• INSTRUCTIONS TO FOLLOW
Find all lines in the listing that include the word "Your", then copy them.

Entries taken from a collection

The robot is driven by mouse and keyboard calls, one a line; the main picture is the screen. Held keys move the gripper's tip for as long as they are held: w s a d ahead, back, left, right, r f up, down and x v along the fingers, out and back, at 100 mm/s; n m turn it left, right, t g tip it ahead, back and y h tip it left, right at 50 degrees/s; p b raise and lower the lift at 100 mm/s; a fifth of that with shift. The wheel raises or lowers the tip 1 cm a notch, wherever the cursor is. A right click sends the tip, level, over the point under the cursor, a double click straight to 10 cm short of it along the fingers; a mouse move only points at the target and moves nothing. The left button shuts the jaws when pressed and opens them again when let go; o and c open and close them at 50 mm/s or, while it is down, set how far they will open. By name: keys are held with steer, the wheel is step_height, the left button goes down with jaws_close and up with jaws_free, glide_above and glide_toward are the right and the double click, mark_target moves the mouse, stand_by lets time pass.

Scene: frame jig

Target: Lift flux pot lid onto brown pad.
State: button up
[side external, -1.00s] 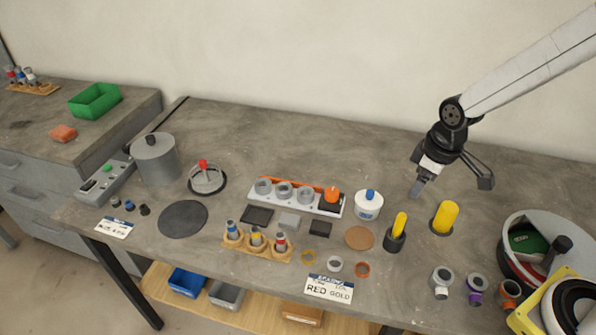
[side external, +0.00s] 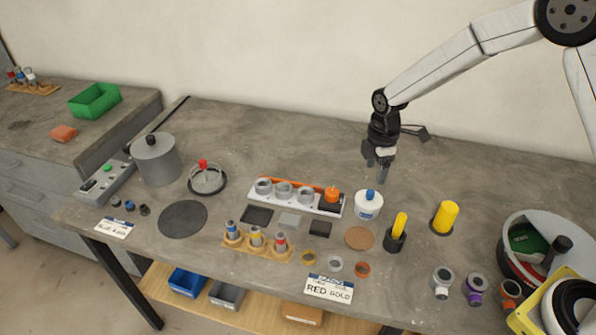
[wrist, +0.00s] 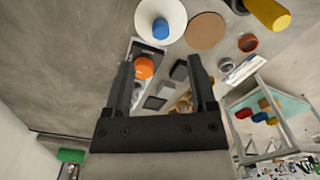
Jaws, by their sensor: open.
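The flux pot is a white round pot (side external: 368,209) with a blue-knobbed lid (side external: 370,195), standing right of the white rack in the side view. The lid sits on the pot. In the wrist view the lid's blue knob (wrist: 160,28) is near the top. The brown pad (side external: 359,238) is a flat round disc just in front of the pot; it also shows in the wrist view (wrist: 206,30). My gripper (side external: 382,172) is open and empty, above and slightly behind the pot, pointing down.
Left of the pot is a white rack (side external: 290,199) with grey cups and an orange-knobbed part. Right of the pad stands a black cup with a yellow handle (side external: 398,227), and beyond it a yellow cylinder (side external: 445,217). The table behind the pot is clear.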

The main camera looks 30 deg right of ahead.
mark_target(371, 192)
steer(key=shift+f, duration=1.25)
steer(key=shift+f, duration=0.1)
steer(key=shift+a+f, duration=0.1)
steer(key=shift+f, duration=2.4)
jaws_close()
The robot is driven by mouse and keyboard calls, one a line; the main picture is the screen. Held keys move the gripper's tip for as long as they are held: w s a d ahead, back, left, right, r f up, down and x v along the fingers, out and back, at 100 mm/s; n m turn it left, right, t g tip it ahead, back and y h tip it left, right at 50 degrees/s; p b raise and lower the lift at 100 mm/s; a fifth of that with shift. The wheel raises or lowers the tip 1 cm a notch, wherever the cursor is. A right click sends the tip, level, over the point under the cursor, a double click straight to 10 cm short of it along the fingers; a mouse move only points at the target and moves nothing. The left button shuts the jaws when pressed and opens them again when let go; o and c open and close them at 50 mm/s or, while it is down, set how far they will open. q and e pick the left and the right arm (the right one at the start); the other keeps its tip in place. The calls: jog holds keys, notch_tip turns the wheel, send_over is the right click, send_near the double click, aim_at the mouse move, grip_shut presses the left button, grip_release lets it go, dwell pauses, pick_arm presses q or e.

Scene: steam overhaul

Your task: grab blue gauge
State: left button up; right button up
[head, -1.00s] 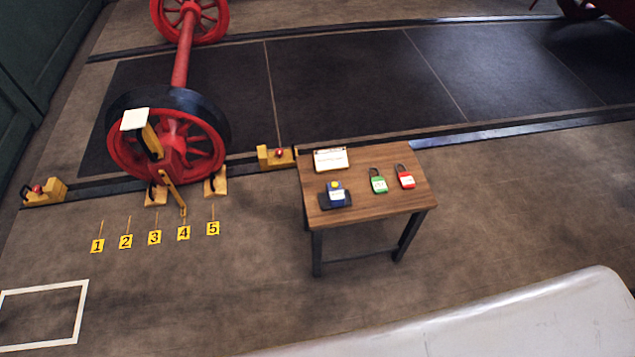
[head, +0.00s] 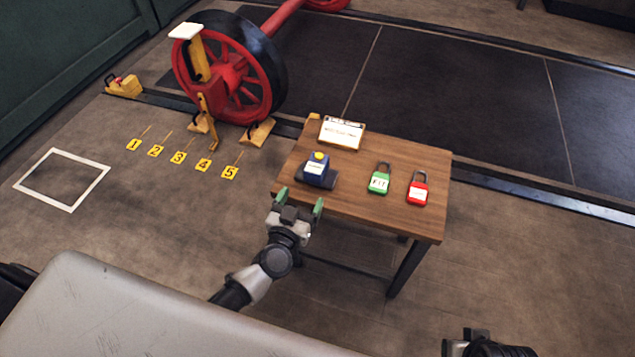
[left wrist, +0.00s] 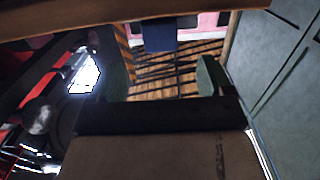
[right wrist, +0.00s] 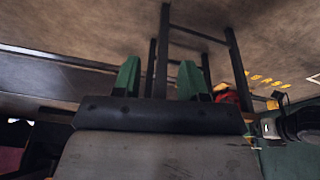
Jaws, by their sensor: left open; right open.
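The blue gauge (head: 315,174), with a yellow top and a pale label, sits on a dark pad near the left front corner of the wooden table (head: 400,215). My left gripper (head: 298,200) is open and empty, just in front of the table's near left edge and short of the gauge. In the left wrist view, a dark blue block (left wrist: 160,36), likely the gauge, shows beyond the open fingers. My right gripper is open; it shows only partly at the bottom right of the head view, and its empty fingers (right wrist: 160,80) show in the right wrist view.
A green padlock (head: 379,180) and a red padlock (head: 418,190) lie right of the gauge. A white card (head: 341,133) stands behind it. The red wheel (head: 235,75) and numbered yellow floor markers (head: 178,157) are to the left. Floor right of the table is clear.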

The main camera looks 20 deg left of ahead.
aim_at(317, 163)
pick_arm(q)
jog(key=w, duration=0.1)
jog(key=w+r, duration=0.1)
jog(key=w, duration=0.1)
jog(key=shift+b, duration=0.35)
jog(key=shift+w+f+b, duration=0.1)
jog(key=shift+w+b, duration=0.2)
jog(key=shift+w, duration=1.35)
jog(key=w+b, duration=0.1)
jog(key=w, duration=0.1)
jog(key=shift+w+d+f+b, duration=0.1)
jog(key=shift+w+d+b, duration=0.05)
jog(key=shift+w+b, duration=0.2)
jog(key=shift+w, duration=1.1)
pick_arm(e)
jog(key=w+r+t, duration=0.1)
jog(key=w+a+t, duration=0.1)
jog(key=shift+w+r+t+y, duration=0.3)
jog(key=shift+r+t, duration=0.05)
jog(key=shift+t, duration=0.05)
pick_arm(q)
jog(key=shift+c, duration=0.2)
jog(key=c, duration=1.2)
==
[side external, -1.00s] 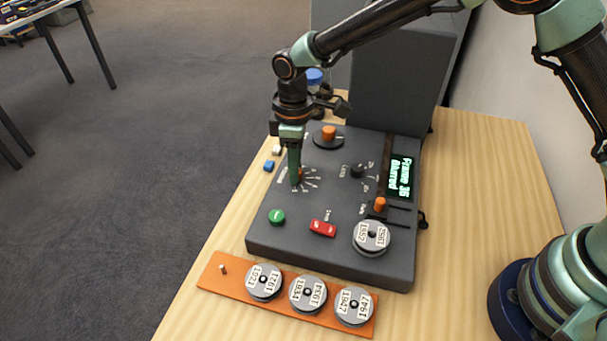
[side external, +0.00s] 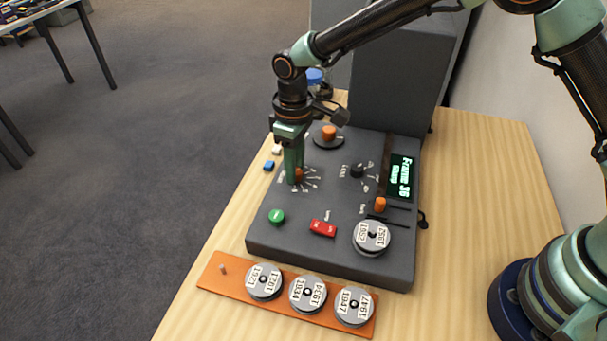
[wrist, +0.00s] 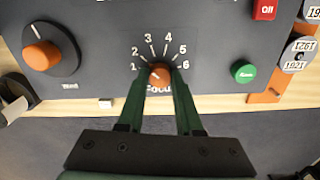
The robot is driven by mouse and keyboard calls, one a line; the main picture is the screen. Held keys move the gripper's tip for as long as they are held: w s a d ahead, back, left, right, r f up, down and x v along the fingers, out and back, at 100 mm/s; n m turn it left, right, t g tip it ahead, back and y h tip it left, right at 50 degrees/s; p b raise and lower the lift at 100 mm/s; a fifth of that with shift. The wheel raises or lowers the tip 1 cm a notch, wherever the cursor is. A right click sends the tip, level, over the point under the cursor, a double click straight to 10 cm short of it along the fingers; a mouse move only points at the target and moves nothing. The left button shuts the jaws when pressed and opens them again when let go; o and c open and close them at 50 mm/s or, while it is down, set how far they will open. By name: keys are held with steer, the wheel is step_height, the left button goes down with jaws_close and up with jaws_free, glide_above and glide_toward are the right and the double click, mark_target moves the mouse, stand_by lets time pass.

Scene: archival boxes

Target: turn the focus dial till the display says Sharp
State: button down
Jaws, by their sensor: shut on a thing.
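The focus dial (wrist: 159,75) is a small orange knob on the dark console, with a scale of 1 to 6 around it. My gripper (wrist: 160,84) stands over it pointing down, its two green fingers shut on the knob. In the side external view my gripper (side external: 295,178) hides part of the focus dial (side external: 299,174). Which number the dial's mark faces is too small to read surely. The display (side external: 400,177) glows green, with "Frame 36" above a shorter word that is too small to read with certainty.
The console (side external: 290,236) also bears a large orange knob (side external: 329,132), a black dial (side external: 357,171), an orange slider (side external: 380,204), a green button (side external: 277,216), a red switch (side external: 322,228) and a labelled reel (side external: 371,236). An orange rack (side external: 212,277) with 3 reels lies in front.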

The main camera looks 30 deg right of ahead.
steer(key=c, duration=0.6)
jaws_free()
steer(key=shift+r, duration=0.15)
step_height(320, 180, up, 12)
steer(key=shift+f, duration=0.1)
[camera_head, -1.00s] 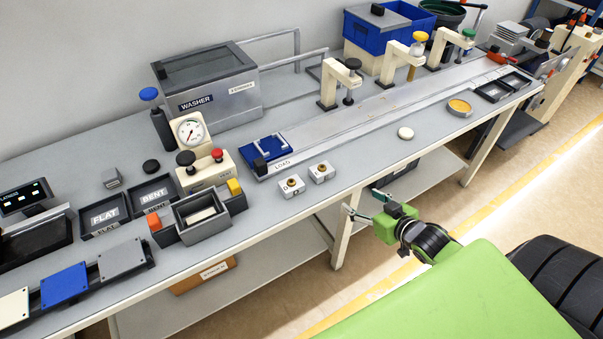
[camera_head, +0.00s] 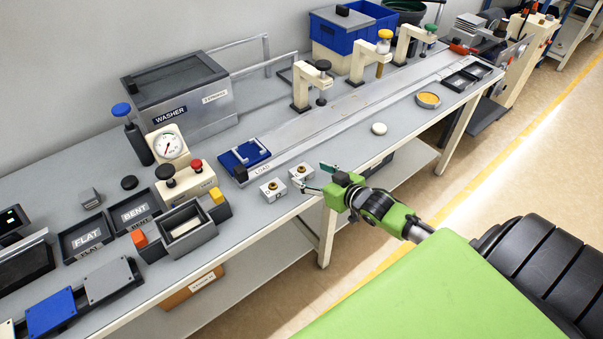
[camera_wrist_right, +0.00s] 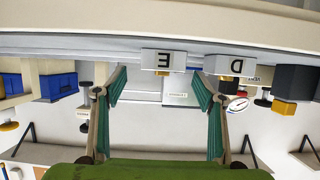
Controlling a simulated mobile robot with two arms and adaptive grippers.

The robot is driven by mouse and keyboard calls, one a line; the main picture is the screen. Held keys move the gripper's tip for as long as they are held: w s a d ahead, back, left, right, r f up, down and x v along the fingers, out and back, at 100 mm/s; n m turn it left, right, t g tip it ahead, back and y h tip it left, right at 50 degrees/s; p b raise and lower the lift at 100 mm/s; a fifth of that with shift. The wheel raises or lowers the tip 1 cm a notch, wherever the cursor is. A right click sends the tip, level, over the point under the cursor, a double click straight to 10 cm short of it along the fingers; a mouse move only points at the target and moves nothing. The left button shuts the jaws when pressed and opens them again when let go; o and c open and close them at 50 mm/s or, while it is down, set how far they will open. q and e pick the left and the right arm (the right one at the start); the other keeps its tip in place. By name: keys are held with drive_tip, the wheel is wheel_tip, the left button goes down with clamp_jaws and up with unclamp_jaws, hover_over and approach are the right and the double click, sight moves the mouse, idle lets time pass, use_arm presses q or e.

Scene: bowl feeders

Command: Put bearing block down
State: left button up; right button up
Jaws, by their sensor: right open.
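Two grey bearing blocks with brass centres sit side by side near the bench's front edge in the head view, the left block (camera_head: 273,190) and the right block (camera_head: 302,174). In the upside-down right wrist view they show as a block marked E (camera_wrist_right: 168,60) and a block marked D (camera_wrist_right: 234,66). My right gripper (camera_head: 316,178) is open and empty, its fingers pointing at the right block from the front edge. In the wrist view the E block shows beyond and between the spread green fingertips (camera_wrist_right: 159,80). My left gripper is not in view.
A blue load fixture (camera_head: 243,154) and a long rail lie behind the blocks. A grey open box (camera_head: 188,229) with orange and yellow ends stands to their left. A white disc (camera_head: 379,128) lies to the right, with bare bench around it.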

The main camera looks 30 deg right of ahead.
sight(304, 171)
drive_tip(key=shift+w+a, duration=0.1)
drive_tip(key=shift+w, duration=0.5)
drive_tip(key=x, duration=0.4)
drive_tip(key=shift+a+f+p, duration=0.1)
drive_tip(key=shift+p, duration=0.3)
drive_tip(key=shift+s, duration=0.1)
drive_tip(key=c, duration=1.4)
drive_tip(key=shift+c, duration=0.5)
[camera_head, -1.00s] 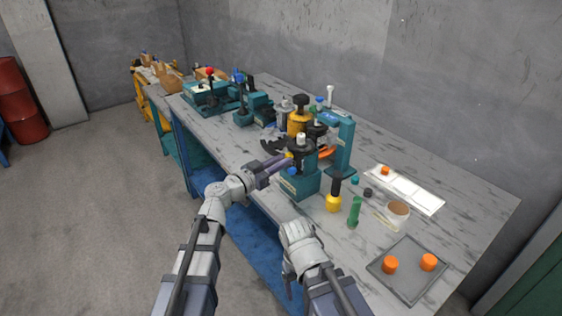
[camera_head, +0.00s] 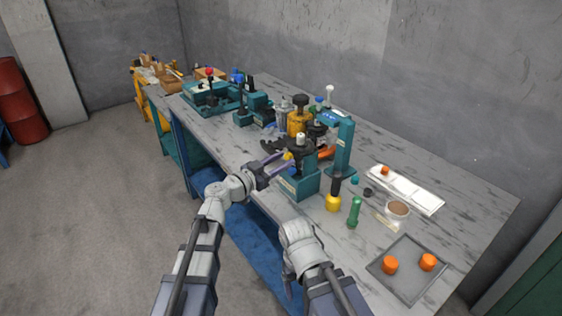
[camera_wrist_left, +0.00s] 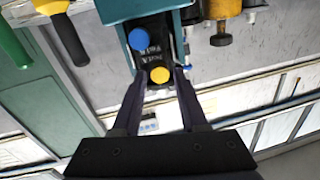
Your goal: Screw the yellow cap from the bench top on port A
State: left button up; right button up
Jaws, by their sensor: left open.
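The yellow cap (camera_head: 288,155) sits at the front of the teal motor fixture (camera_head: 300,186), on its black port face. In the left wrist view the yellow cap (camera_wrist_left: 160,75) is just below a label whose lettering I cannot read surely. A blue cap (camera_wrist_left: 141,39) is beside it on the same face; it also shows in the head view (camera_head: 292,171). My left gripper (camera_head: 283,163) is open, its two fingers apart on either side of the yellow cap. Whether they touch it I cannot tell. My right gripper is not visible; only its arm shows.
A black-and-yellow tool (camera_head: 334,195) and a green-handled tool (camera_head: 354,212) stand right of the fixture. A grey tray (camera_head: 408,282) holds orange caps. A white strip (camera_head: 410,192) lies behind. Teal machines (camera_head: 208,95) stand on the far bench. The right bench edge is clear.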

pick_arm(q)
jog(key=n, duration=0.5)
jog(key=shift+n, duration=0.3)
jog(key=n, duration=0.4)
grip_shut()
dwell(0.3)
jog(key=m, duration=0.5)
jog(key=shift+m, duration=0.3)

• SOLUTION
Your task: grab blue gauge
Your goal: Screw the yellow cap from the bench top on port A

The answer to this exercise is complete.